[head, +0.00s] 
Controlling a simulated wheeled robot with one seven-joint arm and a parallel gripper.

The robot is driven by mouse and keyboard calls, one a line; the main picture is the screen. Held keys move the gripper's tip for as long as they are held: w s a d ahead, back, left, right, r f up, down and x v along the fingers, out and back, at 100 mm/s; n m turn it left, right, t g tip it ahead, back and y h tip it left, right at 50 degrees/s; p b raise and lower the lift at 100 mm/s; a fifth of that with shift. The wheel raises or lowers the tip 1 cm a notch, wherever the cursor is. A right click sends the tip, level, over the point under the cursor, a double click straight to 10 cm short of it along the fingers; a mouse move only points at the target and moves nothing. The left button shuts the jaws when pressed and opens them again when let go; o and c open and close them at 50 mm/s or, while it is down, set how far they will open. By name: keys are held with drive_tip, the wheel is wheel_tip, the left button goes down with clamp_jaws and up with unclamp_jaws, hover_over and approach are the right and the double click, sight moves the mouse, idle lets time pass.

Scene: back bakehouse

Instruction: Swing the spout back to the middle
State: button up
##############################
Written problem:
Write the data back out verbatim.

Expected answer:
[head, +0.00s] 
Controlling a simulated wheeled robot with one seven-joint arm and a parallel gripper.

The robot is driven by mouse and keyboard calls, one a line; the main picture is the screen. Held keys move the gripper's tip for as long as they are held: w s a d ahead, back, left, right, r f up, down and x v along the fingers, out and back, at 100 mm/s; n m turn it left, right, t g tip it ahead, back and y h tip it left, right at 50 degrees/s; p b raise and lower the lift at 100 mm/s; a fifth of that with shift. The wheel raises or lowers the tip 1 cm a notch, wherever the cursor is. A right click sends the tip, level, over the point under the cursor, a double click straight to 10 cm short of it along the fingers; a mouse move only points at the target and moves nothing. The left button shuts the jaws when pressed and opens them again when let go; o and c open and close them at 50 mm/s or, while it is down, set how far they will open. By name: keys are held with drive_tip, the wheel is wheel_tip, the left button goes down with clamp_jaws and up with unclamp_jaws, hover_over and approach are the right and the double click, sight moves the mouse, idle lets time pass.

Scene: back bakehouse

Instruction: Swing the spout back to the middle
State: button up

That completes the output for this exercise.